BANDUNG, KabarKampus – Lulusan Ahli Madya atau D3 di Singapura memiliki gaji lebih tinggi dari lulusan S1 atau Sarjana. Hal itu karena lulusan D3 dianggap memiliki skill yang kuat dibandingkan S1. Lulusan D3 bisa membuat lensa kacamata, membuat mobil mogok jadi Ferarri, serta bisa memelihara pesawat terbang.
Hal ini disampaikan Prof. Dr. Johannes Widodo, Dosen National University of Singapore dalam Seminar Nasional “Towards Sustainable University” yang digelar Fakultas Ekonomi Universitas Parahyangan, di Hotel Harris, Bandung, Jumat, (03/06/2016).
Lulusan Arsitektur Unpar tahun 84 ini menuturkan, stigma lulusan D3 yang kurang baik di masyarakat Indonesia membuat semua orang ingin menjadi sarjana.
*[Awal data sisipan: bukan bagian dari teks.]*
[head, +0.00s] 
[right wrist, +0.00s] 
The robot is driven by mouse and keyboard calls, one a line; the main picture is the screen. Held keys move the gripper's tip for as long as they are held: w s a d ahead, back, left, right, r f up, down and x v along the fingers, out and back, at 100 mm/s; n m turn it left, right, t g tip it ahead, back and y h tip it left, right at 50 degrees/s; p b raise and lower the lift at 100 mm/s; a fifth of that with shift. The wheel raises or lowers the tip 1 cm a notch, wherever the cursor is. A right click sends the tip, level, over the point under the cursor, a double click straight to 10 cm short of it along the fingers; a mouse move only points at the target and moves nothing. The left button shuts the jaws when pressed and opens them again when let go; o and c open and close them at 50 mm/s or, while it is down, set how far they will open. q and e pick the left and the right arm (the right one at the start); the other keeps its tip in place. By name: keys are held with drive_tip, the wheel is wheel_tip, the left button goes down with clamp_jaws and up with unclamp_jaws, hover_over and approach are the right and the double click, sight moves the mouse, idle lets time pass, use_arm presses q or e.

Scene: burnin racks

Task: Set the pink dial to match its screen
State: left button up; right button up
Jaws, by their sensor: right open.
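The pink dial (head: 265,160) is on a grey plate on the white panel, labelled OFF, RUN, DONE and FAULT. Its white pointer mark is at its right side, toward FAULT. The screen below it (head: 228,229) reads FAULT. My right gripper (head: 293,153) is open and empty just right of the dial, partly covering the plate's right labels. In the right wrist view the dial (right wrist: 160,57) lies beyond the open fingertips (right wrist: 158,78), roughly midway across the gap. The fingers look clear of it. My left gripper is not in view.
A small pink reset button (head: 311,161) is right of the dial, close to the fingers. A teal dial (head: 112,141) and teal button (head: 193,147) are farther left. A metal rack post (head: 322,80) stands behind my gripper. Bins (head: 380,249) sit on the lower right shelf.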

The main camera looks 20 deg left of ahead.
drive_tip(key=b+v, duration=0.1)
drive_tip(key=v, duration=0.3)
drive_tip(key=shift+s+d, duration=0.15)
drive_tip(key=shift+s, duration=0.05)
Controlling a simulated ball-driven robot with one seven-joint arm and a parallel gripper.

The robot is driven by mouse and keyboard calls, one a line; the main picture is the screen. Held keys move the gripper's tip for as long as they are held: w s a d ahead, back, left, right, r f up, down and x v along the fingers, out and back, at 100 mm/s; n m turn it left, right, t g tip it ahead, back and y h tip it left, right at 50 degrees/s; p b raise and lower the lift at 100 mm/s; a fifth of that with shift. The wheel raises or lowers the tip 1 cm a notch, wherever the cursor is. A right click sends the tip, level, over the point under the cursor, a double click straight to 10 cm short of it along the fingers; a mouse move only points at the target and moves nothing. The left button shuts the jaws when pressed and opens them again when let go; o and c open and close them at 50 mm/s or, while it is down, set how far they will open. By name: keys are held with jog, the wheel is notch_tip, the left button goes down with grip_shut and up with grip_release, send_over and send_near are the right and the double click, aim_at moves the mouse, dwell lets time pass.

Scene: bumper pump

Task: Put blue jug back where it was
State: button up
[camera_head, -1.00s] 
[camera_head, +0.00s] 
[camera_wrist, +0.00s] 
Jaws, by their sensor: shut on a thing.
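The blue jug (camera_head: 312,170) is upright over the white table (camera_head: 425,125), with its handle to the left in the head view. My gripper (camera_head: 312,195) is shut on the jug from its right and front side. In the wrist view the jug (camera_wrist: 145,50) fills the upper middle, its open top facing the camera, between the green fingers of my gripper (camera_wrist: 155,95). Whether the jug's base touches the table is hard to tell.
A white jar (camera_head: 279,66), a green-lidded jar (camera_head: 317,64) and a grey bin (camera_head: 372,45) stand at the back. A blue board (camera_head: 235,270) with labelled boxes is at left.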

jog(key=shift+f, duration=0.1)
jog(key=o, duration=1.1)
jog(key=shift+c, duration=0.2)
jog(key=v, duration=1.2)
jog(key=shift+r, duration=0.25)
Sementara orang yang ingin masuk program D3 tidak ada.
“Jadi Indonesia ngga punya tukang las yang hebat, akhirnya jadi kuli doang. Bikin MRT ahlinya dari Jepang. Bikin kereta cepat dari Cina semua,” ungkap Profesor yang mengambil doktor di University of Tokyo ini.
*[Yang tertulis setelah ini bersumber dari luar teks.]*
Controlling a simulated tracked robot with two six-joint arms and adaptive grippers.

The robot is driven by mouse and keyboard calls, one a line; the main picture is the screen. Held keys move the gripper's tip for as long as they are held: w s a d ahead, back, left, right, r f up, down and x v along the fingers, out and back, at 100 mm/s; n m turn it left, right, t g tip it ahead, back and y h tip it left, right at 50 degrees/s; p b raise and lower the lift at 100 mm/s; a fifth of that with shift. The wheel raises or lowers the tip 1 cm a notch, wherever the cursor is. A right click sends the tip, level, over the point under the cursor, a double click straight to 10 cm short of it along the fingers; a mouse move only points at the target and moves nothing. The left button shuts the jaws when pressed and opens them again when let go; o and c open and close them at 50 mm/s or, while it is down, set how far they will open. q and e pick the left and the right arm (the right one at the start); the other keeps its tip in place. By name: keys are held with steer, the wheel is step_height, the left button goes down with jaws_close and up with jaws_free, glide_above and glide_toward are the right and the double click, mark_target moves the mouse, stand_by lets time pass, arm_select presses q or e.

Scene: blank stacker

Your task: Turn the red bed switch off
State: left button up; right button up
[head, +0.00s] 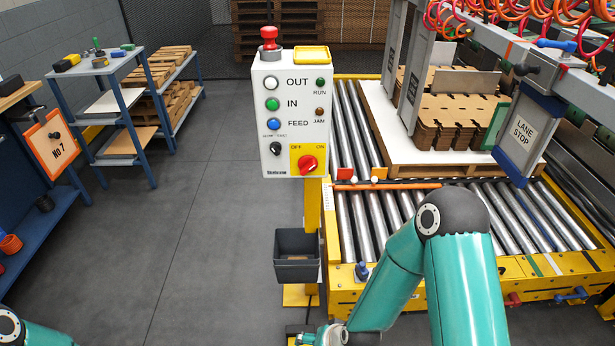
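The red bed switch (308,164) is a rotary knob on a yellow plate at the lower right of a white control box (271,150). The plate is marked OFF on the left and ON on the right. The knob's grip looks slanted up to the right, toward ON, but its pointer is too small to be sure. My right arm bends down in front of the roller bed, and its wrist reaches the bottom edge below the box; its gripper is not visible. Only a bit of my left arm shows at the bottom left corner. Neither arm touches the box.
The box also carries a red mushroom button (269,36), white, green and blue buttons, and a black selector (275,149). A grey bin (297,262) hangs on the yellow post below. The floor left is clear.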

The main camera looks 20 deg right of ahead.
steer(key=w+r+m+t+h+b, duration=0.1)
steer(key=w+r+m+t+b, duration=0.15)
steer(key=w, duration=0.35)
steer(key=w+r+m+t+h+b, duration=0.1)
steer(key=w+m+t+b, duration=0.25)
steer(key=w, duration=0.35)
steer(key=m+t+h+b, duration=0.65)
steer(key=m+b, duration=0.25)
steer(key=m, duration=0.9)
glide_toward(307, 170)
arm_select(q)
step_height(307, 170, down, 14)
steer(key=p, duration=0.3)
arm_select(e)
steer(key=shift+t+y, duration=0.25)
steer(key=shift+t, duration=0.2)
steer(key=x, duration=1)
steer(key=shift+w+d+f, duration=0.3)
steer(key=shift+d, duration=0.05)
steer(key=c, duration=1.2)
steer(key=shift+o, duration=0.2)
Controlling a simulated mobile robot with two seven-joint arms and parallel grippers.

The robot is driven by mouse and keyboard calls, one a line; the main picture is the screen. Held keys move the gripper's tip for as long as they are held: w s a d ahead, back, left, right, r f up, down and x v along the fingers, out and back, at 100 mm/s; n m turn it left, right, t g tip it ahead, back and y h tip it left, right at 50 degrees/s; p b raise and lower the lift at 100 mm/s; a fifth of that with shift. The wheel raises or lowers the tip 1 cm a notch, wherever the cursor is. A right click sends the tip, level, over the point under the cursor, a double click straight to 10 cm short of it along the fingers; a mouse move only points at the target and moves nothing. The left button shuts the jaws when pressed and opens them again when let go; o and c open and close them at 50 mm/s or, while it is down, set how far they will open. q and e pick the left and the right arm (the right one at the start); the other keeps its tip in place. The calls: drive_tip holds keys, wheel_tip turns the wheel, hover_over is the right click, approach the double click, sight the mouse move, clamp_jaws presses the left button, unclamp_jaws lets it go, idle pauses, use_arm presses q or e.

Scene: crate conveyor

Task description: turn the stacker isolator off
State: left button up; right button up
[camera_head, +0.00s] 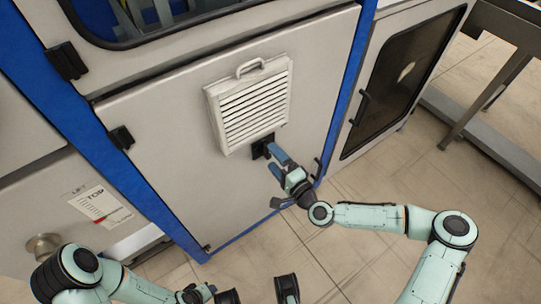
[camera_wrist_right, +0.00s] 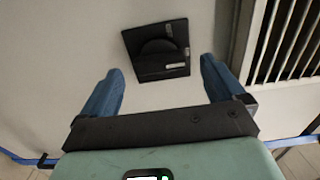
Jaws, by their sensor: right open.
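The isolator (camera_wrist_right: 158,50) is a black square plate with a round dark knob and small grey labels, on the pale cabinet door. In the head view the isolator (camera_head: 261,149) shows just below the louvred vent, partly hidden by my right gripper. My right gripper (camera_head: 276,174) is open and empty in front of it. In the right wrist view the two blue fingers of the right gripper (camera_wrist_right: 160,72) stand apart below the plate, left and right of it, not seen to touch it. The knob's exact position is too dark to tell.
The louvred vent (camera_head: 250,103) with a handle juts out above the isolator. A blue frame post (camera_head: 345,85) and a dark-windowed door (camera_head: 400,82) stand to the right. A labelled panel (camera_head: 97,206) is at left. Tiled floor is open in front of the cabinet.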

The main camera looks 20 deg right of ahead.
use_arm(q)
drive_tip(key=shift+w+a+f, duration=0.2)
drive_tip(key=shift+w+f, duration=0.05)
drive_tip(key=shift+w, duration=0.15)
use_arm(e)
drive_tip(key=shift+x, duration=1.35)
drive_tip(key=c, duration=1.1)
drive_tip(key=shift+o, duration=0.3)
Ia menegaskan, perguruan tinggi turut bertanggung jawab dalam persoalan ini. Hal itu karena perguruan tinggi turut memunculkan stigma tersebut.
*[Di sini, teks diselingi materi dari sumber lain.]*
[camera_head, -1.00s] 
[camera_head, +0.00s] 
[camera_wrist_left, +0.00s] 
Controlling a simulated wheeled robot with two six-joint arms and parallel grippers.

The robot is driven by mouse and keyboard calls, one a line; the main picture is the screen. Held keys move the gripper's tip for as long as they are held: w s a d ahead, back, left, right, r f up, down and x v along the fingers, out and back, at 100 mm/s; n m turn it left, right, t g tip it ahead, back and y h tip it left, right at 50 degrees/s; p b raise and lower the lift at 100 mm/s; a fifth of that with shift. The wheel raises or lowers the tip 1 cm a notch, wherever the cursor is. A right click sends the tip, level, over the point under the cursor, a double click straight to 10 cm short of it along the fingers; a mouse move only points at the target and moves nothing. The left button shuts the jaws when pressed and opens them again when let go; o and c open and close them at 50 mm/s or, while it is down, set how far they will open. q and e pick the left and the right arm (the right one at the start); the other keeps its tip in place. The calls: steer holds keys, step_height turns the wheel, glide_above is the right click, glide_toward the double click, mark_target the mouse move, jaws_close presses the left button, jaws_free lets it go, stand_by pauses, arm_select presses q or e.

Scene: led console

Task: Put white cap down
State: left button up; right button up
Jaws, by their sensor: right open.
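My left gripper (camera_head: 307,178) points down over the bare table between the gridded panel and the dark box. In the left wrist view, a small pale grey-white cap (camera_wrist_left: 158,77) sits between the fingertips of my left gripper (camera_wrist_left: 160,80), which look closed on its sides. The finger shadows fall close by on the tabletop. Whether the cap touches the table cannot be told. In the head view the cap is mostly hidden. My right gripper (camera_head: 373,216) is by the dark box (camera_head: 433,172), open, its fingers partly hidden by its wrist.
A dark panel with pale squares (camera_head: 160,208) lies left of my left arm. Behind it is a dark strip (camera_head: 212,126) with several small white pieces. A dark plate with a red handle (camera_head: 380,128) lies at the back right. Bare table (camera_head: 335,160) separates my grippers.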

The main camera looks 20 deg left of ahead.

“Kita sebagai universitas turut bertanggung jawab dan melakukan perombakan total,” ungkap Prof. Johannes.
Selain menyoroti persoalan stigma D3, Prof. Johannes juga mendorong kurikulum di Indonesia lebih fleksibel dan mendorong spesialisasi. Kemudian mendorong kurikulum yang bersifat problem based learning. Seperti di Arsitektur, mahasiswa diberikan proyek akhir melalui problem real yang menyangkut kemiskinan, keadilan sosial, dan sebagainya. Mahasiswa ditantang menjawab itu.[]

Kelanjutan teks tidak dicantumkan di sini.